### Objective
Using the listing below, select the lines with the word "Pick" and copy them.
◇ ◇ ◇ ◇ ◇ ◇ ◇
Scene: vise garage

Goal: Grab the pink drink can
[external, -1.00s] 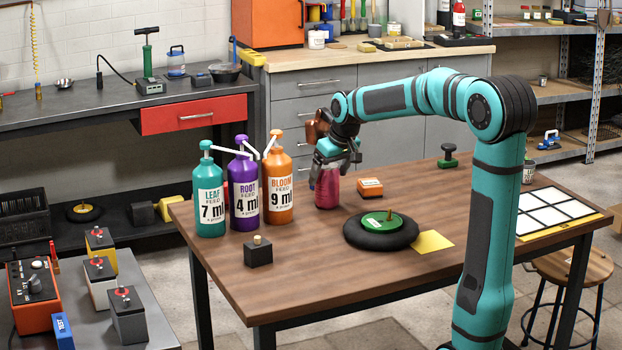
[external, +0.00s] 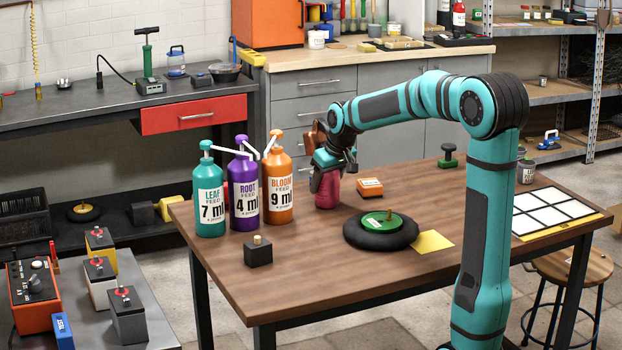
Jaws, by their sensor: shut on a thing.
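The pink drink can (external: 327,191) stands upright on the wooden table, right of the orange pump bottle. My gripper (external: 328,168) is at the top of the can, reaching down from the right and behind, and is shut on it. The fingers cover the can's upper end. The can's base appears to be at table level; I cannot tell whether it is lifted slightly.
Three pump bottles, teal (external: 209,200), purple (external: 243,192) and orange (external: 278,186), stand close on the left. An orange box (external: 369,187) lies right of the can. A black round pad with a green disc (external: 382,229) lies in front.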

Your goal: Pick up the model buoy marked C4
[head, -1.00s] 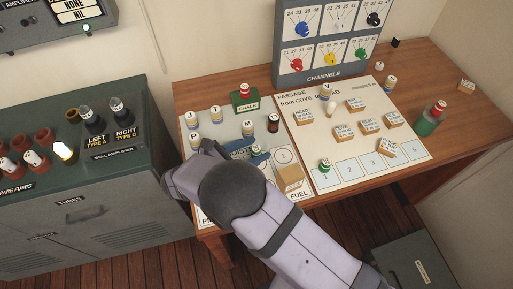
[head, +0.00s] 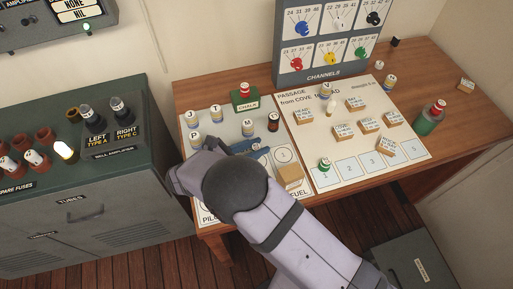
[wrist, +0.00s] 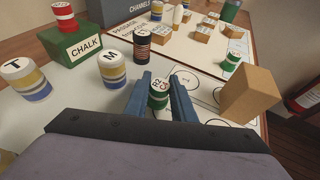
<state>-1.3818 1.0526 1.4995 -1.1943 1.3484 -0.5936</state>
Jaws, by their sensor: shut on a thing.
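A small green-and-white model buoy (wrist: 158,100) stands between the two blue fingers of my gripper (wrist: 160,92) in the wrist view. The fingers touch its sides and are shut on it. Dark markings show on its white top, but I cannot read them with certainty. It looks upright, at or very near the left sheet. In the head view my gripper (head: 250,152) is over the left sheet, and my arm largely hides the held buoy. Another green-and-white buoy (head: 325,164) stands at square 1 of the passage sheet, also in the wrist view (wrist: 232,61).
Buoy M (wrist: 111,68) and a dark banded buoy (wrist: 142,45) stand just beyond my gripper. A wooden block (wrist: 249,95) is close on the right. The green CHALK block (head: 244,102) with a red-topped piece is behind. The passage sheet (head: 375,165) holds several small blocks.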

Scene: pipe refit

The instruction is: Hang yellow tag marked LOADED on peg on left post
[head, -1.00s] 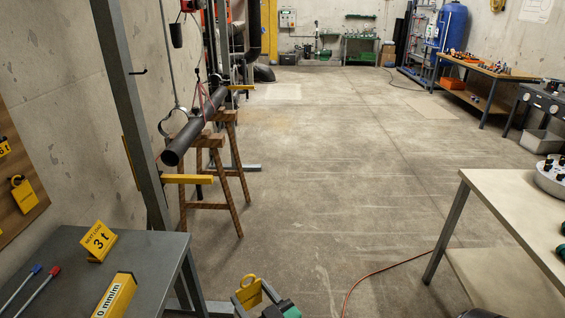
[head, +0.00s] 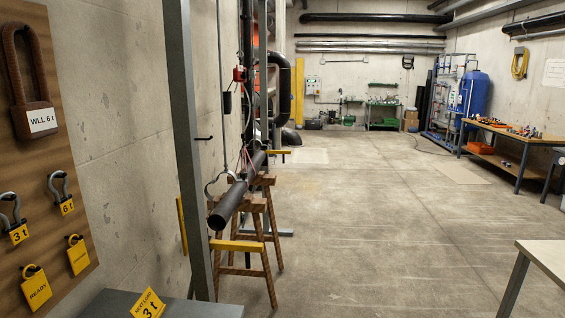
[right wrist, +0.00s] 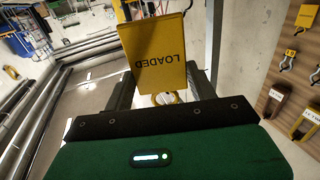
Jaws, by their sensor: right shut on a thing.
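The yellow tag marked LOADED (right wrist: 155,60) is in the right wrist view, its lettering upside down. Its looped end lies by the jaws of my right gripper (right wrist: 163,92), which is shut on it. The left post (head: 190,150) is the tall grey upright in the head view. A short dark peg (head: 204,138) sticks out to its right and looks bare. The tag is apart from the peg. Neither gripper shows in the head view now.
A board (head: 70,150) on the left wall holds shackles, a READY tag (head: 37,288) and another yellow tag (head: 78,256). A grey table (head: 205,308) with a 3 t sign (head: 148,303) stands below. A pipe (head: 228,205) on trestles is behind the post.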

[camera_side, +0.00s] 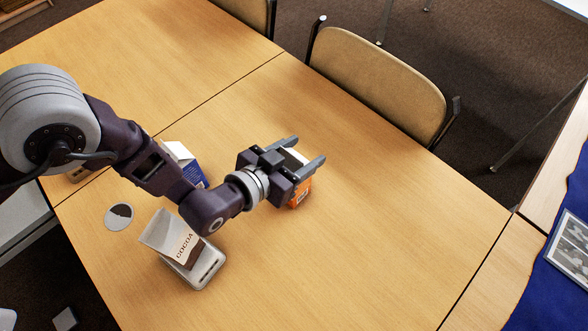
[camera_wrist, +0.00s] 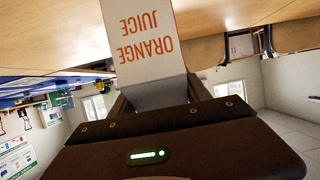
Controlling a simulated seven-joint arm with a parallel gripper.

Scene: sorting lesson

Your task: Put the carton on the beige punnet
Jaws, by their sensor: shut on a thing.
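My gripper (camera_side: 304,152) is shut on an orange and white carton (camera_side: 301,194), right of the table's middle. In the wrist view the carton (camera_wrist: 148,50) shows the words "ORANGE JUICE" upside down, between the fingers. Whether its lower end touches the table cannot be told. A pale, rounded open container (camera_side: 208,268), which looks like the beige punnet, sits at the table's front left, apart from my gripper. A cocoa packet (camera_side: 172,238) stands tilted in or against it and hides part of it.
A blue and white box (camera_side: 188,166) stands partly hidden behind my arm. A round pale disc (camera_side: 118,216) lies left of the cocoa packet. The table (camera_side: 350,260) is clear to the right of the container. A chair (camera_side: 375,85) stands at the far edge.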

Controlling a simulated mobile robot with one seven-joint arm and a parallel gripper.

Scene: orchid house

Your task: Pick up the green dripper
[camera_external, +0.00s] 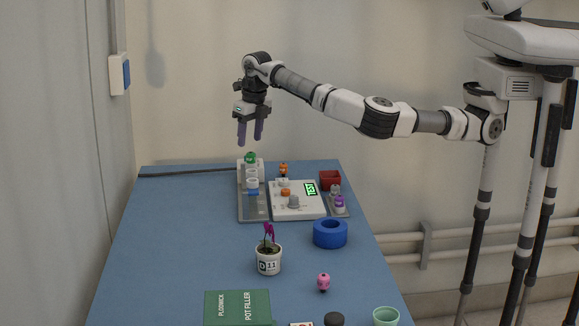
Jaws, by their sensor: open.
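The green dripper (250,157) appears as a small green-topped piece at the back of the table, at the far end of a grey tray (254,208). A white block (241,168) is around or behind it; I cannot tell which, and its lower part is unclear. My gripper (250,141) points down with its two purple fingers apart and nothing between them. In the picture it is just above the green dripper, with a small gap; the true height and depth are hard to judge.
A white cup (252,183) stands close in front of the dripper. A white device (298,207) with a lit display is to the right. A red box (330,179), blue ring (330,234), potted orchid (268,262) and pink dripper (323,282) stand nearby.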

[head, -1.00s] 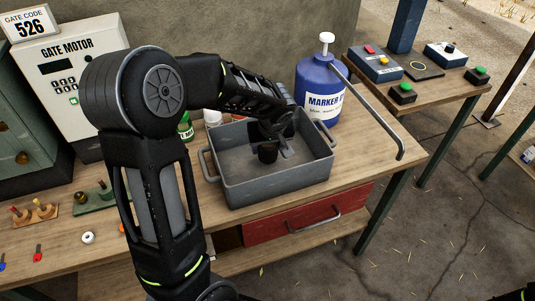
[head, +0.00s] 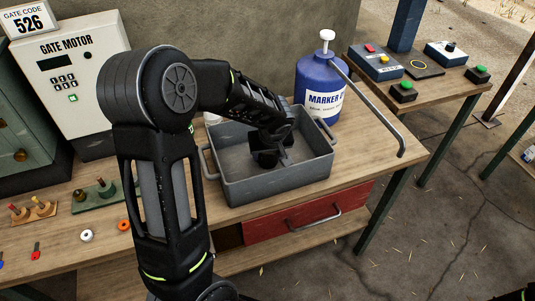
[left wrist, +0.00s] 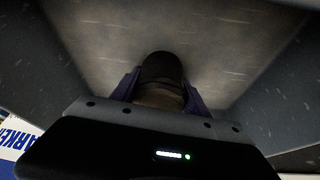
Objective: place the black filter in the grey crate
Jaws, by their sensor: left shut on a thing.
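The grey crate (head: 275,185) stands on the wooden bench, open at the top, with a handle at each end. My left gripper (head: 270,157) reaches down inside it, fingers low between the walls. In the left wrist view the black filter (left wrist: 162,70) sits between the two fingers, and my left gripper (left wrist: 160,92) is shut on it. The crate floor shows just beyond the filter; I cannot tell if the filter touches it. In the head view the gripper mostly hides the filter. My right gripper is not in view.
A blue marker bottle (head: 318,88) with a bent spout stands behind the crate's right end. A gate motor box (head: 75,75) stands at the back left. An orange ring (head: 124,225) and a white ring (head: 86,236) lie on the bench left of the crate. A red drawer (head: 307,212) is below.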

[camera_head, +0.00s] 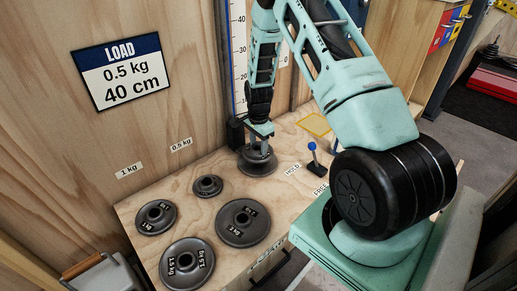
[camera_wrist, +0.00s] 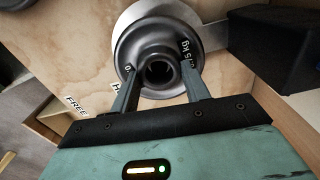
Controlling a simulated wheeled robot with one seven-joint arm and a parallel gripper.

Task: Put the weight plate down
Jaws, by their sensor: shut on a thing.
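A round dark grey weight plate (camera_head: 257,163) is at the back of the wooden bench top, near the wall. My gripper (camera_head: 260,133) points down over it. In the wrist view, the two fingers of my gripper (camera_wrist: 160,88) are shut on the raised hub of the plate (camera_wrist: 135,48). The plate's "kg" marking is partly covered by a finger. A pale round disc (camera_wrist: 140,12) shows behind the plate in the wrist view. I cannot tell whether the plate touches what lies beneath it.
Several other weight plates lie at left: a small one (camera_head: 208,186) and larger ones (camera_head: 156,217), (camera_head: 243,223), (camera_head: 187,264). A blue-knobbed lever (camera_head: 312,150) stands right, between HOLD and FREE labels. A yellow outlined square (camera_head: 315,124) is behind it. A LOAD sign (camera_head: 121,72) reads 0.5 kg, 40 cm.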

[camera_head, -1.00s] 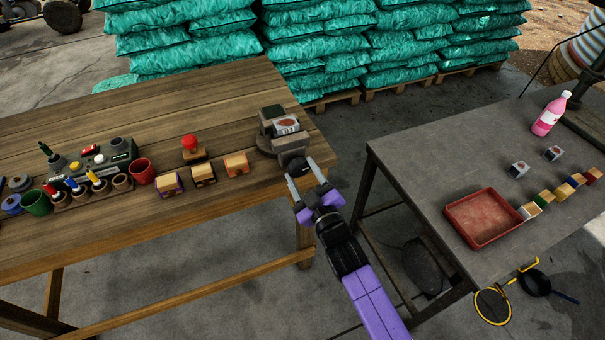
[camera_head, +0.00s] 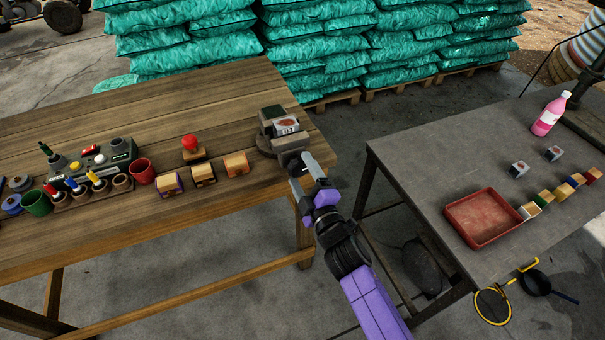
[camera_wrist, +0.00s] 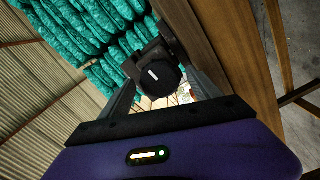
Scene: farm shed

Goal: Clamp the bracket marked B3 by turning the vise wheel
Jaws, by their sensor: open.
◇ ◇ ◇ ◇ ◇ ◇ ◇
### Full solution
Your goal: Pick up the model buoy marked C4
Your task: Pick up the green dripper

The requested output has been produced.